=== Robot task records ===
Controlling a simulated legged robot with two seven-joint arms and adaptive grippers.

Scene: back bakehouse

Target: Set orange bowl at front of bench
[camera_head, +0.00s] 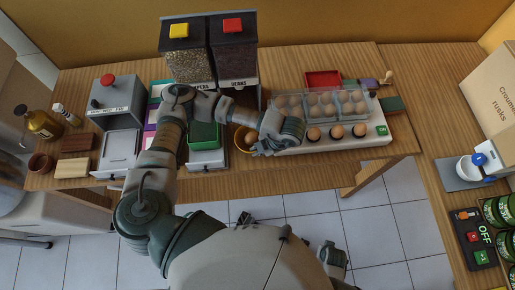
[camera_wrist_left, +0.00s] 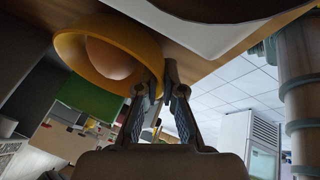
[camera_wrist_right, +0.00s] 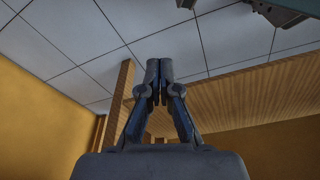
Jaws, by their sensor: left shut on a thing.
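The orange bowl (camera_head: 240,139) is at the front part of the bench (camera_head: 320,165), left of the white egg tray. It also shows in the left wrist view (camera_wrist_left: 68,45), with a brown rounded thing, perhaps an egg, inside. My left gripper (camera_head: 257,149) reaches in from the bowl's right side and is shut on its rim. Its fingers show at the rim in the left wrist view (camera_wrist_left: 158,85). I cannot tell whether the bowl touches the bench. My right gripper (camera_wrist_right: 160,70) is shut and empty in the right wrist view, over tiled floor.
A white egg tray (camera_head: 350,142) with several eggs is close right of the bowl. Two dispensers (camera_head: 210,50) stand behind. The bench's front edge and open floor (camera_head: 310,205) lie nearer me.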

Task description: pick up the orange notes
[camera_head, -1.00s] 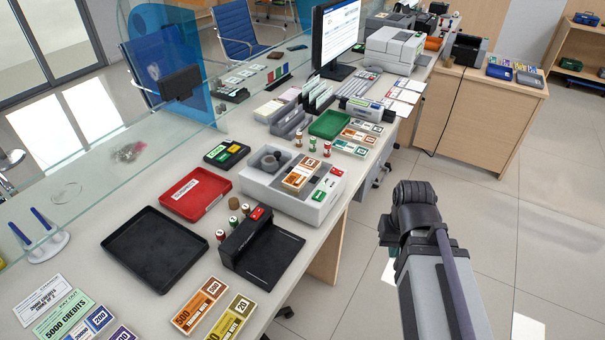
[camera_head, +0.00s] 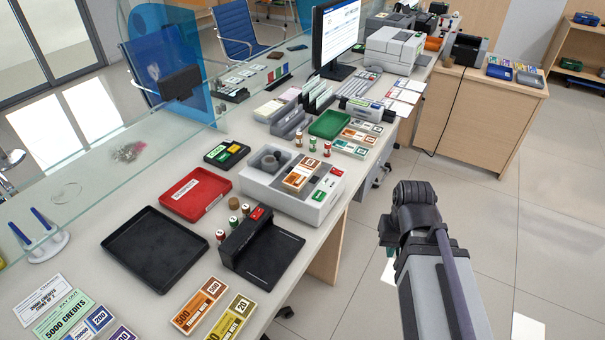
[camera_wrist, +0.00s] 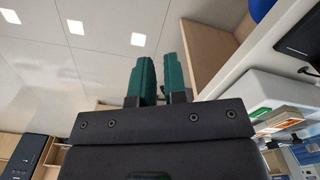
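An orange-brown bundle of notes marked 500 (camera_head: 200,305) lies flat at the counter's near edge, beside an olive-yellow bundle marked 20 (camera_head: 231,318). Another orange-brown bundle (camera_head: 300,174) lies on the grey counting machine (camera_head: 272,198), and smaller orange notes (camera_head: 358,136) lie further back near the green tray. My gripper shows in the wrist view (camera_wrist: 158,65) as two green fingers with a narrow gap between them and nothing held. In the head view, it is mostly hidden under my arm, right of the counter and well apart from all notes.
A black tray (camera_head: 157,281), a red tray (camera_head: 226,186) and a black device (camera_head: 272,281) stand on the counter. A green tray (camera_head: 331,115) and a monitor (camera_head: 334,42) are further back. A glass screen runs along the left. Open floor (camera_head: 480,215) lies on the right.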

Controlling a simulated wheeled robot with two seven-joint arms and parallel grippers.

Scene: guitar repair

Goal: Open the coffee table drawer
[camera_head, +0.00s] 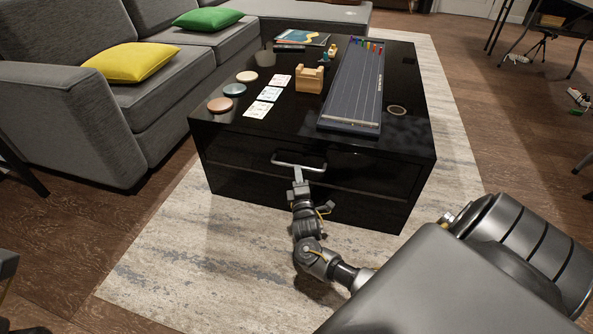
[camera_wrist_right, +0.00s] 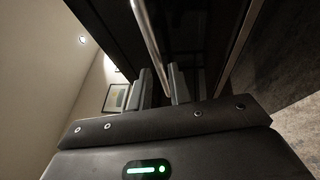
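The black coffee table (camera_head: 395,165) stands on the rug in the head view. Its front drawer (camera_head: 235,158) looks flush with the table front. A silver bar handle (camera_head: 284,163) runs across the drawer front, and it crosses the right wrist view from the top (camera_wrist_right: 149,35). My right gripper (camera_head: 299,177) is at the middle of the handle, seen from above in the head view. My left gripper is not in view.
Coasters (camera_head: 234,89), cards (camera_head: 263,102), a wooden block holder (camera_head: 310,79) and a long dark board game (camera_head: 353,90) lie on the tabletop. A grey sofa (camera_head: 190,70) stands left. The rug (camera_head: 190,245) before the table is clear except for my arm.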

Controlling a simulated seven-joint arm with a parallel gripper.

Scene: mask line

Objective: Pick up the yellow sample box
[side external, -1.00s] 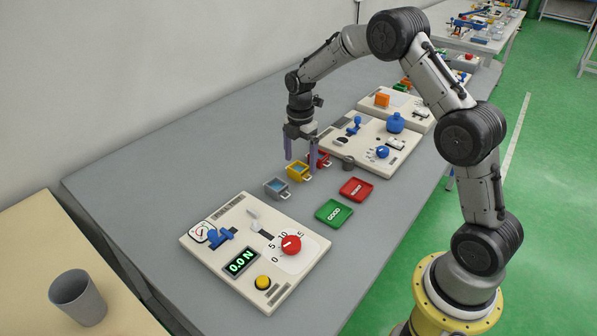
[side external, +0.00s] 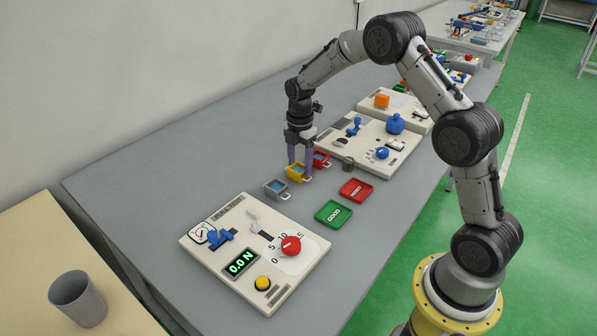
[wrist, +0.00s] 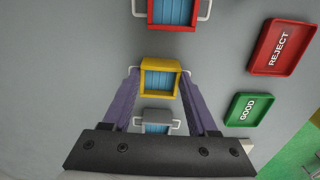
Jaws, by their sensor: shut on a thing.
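The yellow sample box (side external: 297,175) stands on the grey table in the middle of a row of three boxes, with blue content inside and a light handle at its side. My gripper (side external: 300,168) is down at the yellow box, with its purple fingers on either side of it and shut on it. In the wrist view the yellow box (wrist: 160,78) sits between the fingertips (wrist: 160,80). The box appears still at table level; its underside is hidden.
A grey box (side external: 277,189) and a red box (side external: 320,159) stand close on either side. A green GOOD tray (side external: 334,213) and a red REJECT tray (side external: 356,190) lie to the right. A panel with a 0.0 N display (side external: 240,262) is in front.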

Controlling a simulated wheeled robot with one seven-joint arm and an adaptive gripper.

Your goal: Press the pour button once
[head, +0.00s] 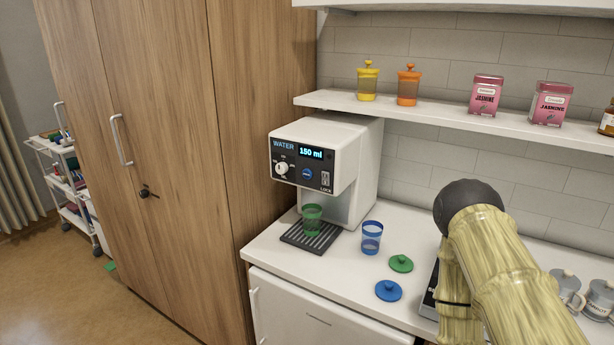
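A white water dispenser (360,155) stands on the counter against the tall wooden cabinet. Its dark front panel reads "WATER" and shows 150 ml on the display (311,154). A round blue button (307,174) sits below the display, with a white knob (281,168) to its left and a lock switch (325,179) to its right. A green cup (312,219) stands upright on the drip tray (296,238) under the dispenser. My arm shows at the lower right, well apart from the dispenser. My gripper cannot be made out.
A blue cup (371,238) stands right of the drip tray. A green lid (401,263) and a blue lid (388,291) lie on the counter (335,268). A shelf (440,116) above holds yellow and orange dispensers and pink jasmine tins. Grey canisters (598,299) stand far right.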

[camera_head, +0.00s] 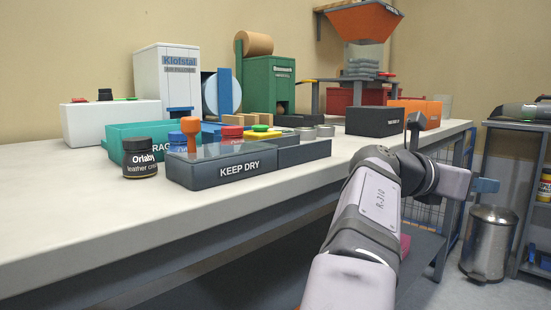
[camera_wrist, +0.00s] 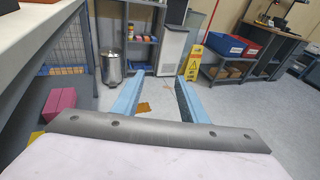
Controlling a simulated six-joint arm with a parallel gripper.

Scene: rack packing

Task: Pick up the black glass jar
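The black glass jar (camera_head: 140,158) stands upright on the white bench top near its front edge, left of the KEEP DRY box. It has a dark lid and an "Orlaby" leather cream label. My gripper (camera_head: 487,185) is far to the right of the jar, past the bench's front edge and pointing away from it. In the wrist view, the two blue fingers of my gripper (camera_wrist: 156,78) are spread apart with only floor between them. The jar does not show in the wrist view.
The grey KEEP DRY box (camera_head: 215,171) stands right beside the jar, and a teal bin (camera_head: 120,137) stands close behind it. The bench top (camera_head: 60,205) is clear to the left and in front. A metal trash can (camera_head: 488,245) stands on the floor at right.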

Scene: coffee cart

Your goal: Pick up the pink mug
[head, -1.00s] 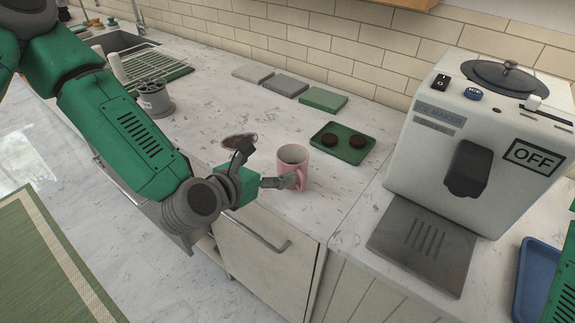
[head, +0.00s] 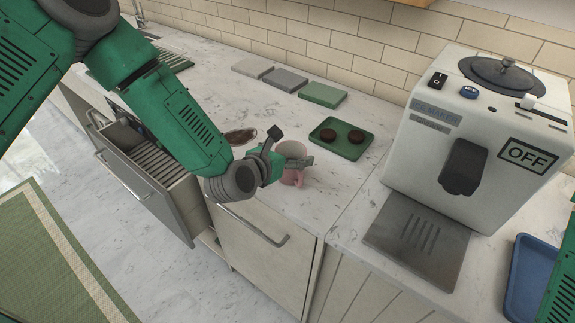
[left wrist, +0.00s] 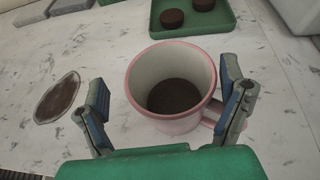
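The pink mug (head: 293,177) stands upright on the marble counter; dark contents show inside it. In the left wrist view the mug (left wrist: 170,88) sits between the two fingers of my left gripper (left wrist: 166,100), with its handle at the right, beside the right finger. The fingers are spread, with a gap visible at the left finger. In the head view my left gripper (head: 288,150) is at the mug and partly covers it. My right gripper is not in view; only a green part of my right arm shows at the right edge.
A green tray (head: 355,152) with two dark round items lies behind the mug. A white ice maker (head: 490,125) stands at the right, with a blue tray (head: 535,280) near it. A dark oval patch (head: 238,136) lies left of the mug. An open drawer (head: 150,180) juts out below the counter.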

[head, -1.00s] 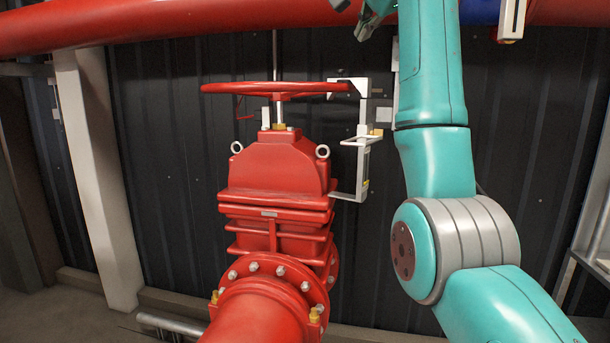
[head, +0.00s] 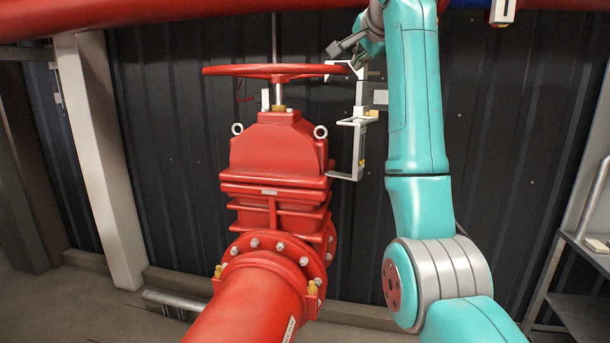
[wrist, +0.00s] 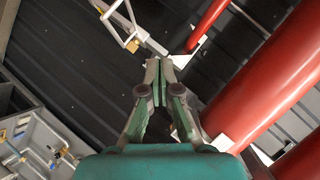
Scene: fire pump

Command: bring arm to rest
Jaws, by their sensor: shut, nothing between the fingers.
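My teal arm (head: 415,100) is raised on the right of the head view, its upper end bent to the left. My gripper (head: 338,48) shows at the top, in front of the wall and just above the right edge of the red handwheel in the picture; whether it touches anything there I cannot tell. In the wrist view my gripper (wrist: 158,68) has its fingertips together with nothing between them.
The red valve (head: 275,160) with its handwheel (head: 240,71) stands left of my arm. A white bracket (head: 357,125) hangs beside it. A red pipe (head: 150,20) runs overhead. A metal shelf (head: 580,315) stands at right. Dark wall panels lie behind.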

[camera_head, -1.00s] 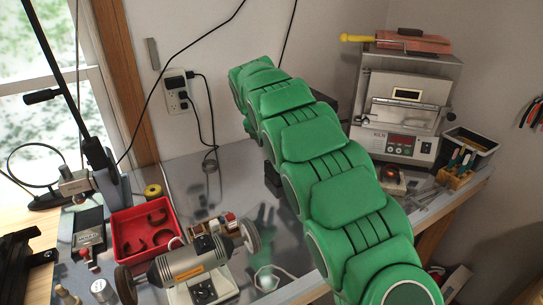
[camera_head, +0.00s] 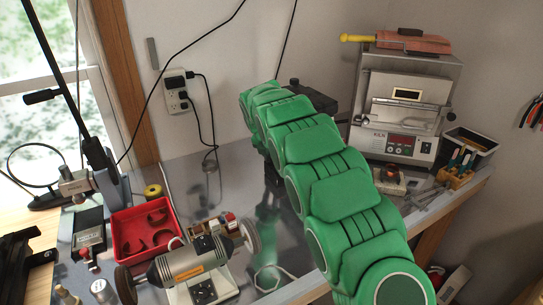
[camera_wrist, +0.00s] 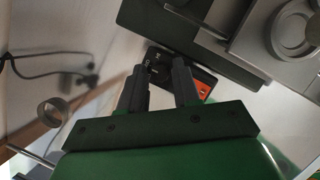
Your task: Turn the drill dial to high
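In the wrist view, my gripper (camera_wrist: 159,70) has its two dark fingers apart with nothing between them. Just beyond the fingertips is a black control face (camera_wrist: 165,58) with small pale markings and an orange patch (camera_wrist: 203,86). The fingers partly cover it, so I cannot tell the dial's setting or whether they touch it. It adjoins a grey and black machine (camera_wrist: 262,28) with a round part, probably the drill. In the head view, a black machine part (camera_head: 307,96) shows behind my green arm, which hides my gripper and the dial.
A bench grinder (camera_head: 190,268) and a red tray (camera_head: 118,245) stand front left on the metal bench. A kiln (camera_head: 408,110) stands to the right, near a dark bin (camera_head: 483,143). Cables hang from a wall outlet (camera_head: 175,88). Some bench surface left of my arm is clear.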

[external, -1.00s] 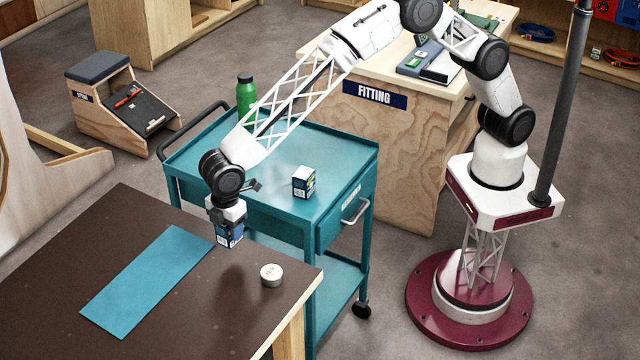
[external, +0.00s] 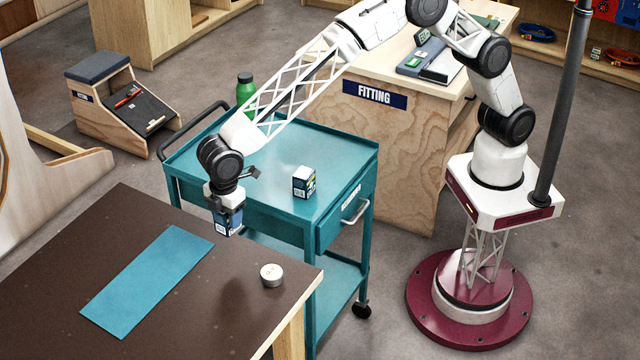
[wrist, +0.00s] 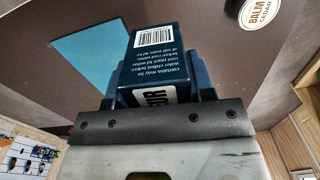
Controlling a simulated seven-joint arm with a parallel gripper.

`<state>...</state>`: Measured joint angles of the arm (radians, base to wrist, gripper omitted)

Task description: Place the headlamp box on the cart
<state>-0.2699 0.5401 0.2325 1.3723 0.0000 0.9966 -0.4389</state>
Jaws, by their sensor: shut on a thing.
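My gripper (external: 227,215) is shut on a dark blue box, the headlamp box (external: 229,224), and holds it above the far edge of the brown table, near the cart. In the wrist view the headlamp box (wrist: 155,60) sits between the fingers, with a white barcode and small white print on its faces; its printed name is not readable. The teal cart (external: 245,165) stands beyond the table, to the right of the gripper. A small white and dark blue box (external: 304,182) stands upright on its top. The rest of the cart's top looks mostly bare.
A blue mat (external: 150,280) and a round white tin (external: 271,275) lie on the brown table (external: 120,215). A green bottle (external: 245,92) stands at the cart's back left. The cart has a push handle (external: 195,125) at left. A wooden FITTING bench (external: 400,150) stands behind.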

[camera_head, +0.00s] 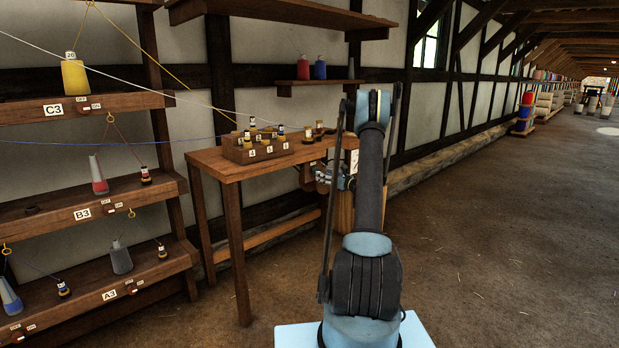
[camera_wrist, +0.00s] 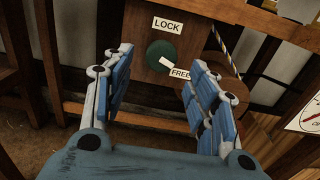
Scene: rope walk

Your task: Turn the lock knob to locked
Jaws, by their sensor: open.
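The lock knob (camera_wrist: 161,52) is a round dark green disc on a wooden board in the wrist view. A white LOCK label (camera_wrist: 167,24) is above it and a white FREE label (camera_wrist: 180,73) is at its lower right. The white pointer bar (camera_wrist: 167,63) on the knob slants down toward the FREE label. My gripper (camera_wrist: 157,64) is open, its two blue fingers on either side of the knob's line, nearer the camera. I see no finger touching the knob. In the head view my gripper (camera_head: 334,178) is partly hidden by my arm, at the right end of the wooden table.
The wooden table (camera_head: 215,165) bears a crate of small spools (camera_head: 255,154). Shelves with cones and strung yarn stand at the left. In the wrist view a striped rope (camera_wrist: 226,52) hangs right of the knob. The floor to the right is clear.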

=== WHAT YOU SHOULD DO ===
Your answer should be a single number: the count of lines in the material above that contain "description".

=== FINISHED TASK ===
2